A $15bn rescue package from Qatar, and a limited package of exchange controls in limiting banks’ ability to take out short positions has bought the Turkish lira some brief respite in the last few days, but let’s not kid ourselves here, unless President Erdogan takes steps to restore confidence in his stewardship of the Turkish economy then we could well see the lira come under further pressure.
The US doesn’t appear in any mood to relieve the pressure on the Turkish government in securing the release of their pastor, if recent comments from vice President Mike Pence, and Treasury secretary Steve Mnuchin are any guide. President Erdogan may be able to defray some of the risks to the Turkish economy by trying to improving his ties with Germany and Russia, but if the US really wanted to turn the screws it’s unlikely that these countries would be able to do much about it.
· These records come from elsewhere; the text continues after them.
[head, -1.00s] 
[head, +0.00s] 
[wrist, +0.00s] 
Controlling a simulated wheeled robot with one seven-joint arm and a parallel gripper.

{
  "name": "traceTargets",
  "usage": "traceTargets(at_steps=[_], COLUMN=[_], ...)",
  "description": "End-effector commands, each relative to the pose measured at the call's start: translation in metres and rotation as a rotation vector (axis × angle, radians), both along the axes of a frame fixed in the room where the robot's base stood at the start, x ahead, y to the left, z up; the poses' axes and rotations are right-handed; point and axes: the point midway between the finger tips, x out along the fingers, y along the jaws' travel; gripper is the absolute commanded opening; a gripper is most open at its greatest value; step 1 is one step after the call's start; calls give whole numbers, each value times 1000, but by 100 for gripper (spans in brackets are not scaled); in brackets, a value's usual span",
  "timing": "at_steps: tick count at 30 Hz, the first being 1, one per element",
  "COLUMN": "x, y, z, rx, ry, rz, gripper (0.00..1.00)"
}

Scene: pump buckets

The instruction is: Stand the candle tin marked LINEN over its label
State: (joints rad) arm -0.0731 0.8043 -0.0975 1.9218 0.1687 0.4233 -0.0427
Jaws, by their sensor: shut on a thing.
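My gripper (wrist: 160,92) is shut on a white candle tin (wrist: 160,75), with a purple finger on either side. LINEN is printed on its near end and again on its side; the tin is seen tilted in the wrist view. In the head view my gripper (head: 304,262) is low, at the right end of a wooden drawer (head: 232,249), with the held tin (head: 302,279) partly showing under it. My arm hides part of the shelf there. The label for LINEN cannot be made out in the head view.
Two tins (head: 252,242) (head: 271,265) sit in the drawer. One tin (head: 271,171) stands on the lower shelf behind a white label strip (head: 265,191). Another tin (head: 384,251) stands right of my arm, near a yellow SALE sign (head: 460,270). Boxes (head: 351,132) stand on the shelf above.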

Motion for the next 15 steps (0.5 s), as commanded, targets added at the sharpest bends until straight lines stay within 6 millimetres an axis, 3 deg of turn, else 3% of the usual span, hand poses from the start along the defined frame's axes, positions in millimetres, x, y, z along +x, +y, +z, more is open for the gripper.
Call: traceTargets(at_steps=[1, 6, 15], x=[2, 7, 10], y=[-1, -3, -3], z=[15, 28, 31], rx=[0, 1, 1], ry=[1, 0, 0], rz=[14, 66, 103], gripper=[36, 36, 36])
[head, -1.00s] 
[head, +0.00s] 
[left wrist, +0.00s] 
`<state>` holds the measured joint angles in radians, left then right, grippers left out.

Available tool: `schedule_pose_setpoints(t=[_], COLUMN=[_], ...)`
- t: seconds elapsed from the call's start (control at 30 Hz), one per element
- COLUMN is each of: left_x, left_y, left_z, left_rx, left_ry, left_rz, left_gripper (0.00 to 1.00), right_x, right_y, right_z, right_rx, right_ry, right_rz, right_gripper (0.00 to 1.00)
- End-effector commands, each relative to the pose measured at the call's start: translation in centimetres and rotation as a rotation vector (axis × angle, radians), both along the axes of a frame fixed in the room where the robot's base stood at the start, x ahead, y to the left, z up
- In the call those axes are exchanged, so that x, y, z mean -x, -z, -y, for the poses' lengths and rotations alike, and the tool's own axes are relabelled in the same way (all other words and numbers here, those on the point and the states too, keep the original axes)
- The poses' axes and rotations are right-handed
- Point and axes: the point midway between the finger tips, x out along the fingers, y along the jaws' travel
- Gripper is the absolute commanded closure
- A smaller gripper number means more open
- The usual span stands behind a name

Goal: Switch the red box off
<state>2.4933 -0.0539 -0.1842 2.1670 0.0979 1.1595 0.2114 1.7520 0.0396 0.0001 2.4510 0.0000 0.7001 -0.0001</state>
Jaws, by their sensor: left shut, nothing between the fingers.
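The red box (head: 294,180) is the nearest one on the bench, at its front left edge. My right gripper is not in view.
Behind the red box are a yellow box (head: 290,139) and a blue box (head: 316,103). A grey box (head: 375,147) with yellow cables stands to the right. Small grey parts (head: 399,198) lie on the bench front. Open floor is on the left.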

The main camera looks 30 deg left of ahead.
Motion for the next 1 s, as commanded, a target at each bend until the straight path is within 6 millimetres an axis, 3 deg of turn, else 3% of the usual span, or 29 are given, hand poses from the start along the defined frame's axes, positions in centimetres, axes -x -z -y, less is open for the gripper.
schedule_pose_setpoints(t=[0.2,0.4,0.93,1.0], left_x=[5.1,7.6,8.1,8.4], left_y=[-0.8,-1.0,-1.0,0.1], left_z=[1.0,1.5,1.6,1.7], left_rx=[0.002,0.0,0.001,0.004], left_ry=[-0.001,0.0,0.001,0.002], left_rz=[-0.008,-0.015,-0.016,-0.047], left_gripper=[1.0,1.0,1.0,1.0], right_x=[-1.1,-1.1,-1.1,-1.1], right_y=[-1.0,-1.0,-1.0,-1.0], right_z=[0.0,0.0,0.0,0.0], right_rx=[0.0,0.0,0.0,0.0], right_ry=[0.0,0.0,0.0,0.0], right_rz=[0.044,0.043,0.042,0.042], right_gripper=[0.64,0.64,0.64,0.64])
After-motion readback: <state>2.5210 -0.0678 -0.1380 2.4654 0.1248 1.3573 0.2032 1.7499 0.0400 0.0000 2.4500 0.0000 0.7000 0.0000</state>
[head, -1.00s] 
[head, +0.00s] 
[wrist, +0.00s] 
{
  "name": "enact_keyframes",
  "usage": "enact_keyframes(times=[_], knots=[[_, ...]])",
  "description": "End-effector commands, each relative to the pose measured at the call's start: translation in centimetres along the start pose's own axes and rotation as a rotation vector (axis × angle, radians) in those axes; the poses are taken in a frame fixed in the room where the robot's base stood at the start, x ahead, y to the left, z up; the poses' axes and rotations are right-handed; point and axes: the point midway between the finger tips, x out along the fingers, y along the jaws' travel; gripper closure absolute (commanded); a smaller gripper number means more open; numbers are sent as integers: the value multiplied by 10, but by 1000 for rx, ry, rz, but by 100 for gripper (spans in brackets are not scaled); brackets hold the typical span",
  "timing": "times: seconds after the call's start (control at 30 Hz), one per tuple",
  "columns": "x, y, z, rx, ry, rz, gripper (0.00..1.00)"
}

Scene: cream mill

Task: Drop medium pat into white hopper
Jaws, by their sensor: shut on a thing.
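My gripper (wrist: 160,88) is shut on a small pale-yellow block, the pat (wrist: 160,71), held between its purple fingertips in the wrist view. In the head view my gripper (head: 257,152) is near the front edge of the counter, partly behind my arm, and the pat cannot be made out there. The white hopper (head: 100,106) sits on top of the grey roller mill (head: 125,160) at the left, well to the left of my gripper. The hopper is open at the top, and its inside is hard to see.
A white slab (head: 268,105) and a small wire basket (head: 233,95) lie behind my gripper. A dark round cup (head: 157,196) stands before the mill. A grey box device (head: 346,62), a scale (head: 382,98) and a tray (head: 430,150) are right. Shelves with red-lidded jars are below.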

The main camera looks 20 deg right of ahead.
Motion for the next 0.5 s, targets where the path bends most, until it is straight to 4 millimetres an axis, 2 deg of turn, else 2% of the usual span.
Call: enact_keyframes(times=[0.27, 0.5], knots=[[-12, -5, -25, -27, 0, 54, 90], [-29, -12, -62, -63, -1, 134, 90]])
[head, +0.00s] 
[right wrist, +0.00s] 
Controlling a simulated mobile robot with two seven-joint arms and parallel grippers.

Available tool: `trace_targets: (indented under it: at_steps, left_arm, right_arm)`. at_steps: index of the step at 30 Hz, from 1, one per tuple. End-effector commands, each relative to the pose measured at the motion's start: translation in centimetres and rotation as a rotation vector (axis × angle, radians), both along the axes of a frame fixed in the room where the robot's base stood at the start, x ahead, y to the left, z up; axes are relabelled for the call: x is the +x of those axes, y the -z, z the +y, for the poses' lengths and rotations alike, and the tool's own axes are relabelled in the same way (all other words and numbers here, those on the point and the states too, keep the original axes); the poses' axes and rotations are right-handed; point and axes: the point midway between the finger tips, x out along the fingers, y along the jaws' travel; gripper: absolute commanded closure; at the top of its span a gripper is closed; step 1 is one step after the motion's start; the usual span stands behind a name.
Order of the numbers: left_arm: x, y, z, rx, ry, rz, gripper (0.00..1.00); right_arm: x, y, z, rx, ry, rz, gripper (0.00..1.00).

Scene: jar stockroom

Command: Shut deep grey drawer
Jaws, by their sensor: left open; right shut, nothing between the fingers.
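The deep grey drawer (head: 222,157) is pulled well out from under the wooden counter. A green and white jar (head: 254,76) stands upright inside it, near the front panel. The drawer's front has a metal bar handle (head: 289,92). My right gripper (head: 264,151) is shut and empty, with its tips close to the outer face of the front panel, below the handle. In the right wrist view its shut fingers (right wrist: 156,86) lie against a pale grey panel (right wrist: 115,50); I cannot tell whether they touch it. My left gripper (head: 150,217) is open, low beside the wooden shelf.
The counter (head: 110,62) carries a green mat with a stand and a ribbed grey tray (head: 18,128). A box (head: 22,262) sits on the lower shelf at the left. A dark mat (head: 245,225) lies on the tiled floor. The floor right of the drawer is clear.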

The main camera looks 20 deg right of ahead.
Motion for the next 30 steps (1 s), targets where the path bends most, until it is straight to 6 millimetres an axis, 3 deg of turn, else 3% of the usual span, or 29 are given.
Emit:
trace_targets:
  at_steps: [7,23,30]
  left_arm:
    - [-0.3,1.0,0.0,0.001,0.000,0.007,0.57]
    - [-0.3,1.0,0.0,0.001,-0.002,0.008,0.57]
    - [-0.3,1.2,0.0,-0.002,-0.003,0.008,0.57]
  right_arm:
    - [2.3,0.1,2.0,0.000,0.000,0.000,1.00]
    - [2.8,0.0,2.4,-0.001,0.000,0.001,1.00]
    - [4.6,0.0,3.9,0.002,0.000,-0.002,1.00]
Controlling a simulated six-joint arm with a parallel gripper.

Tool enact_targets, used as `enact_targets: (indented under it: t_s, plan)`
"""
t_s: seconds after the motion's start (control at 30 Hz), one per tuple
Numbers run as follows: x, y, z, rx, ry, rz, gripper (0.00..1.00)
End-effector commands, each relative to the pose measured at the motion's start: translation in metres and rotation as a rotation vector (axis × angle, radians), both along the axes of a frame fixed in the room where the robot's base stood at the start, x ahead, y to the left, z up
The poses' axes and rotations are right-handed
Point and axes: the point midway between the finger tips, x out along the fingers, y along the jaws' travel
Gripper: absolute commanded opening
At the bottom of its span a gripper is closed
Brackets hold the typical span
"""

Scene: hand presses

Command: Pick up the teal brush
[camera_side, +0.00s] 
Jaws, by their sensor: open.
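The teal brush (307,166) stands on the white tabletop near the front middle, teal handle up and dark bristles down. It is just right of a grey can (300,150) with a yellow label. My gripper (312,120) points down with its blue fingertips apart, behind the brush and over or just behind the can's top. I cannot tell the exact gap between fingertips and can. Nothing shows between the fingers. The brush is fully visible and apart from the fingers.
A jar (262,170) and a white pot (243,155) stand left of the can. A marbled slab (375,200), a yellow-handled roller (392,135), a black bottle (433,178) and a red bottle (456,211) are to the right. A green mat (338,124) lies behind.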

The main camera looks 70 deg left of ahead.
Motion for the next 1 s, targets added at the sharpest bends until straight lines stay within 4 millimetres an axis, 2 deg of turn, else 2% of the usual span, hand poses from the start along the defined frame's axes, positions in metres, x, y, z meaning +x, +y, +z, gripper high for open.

The announcement of a resumption of trade talks between the US and China is also a welcome development, it’s always good to talk and attempt to resolve differences, and the rebound in the yuan has brought markets some breathing space, however there is still a great deal of difference between agreeing to talk, and coming to an agreement. For now it appears an escalation has become less likely, hence yesterday’s rebound in equity markets.
Nonetheless the fact that the Dow posted its best one day gain since April doesn’t change the fact that investors remain incredibly anxious. While US markets continue to reside in a sweet spot of a strong economy, decent yields and strong earnings, the same cannot be said for markets in Europe where growth appears to be plateauing and concerns are rising about the resilience of the Chinese economy.
Metals prices are also flashing red, which given their historical bellwethers to the global economy has to be a concern, particularly given the strength of the US dollar and the overall direction of US monetary policy over the next 12 months.
Today’s market open in Europe has been a fairly tepid affair after yesterday’s modest recovery, however we still look set to close the week lower, diverging further away from their US counterparts.
Political events in Europe still speak to a fractious political landscape with the tragedy in Genoa being used as a stick to beat the EU with by the Italian government, as it looks to set its next budget.
The pound has had a disappointing week despite a raft of data that points to an economy that while not firing on all cylinders is by no means the worst in the G7. Once again it’s been politics that has been weighing on the currency with the increasing talk of a “no deal” Brexit keeping traders on the sidelines. All of this chatter also makes it less likely that we’ll see another UK rate hike before next summer, and that is weighing on the pound.
The publication of a raft of government contingency papers which are reported to be published next week isn’t likely to change sentiment either, with the current uncertainty unlikely to dissipate much before the return of parliament.
Today’s latest EU inflation numbers are expected to point to an economy in Europe that still lacks significant inflationary pressures, with core prices expected to remain weak at 1.3%, while headline inflation is expected to be confirmed at 2.1%.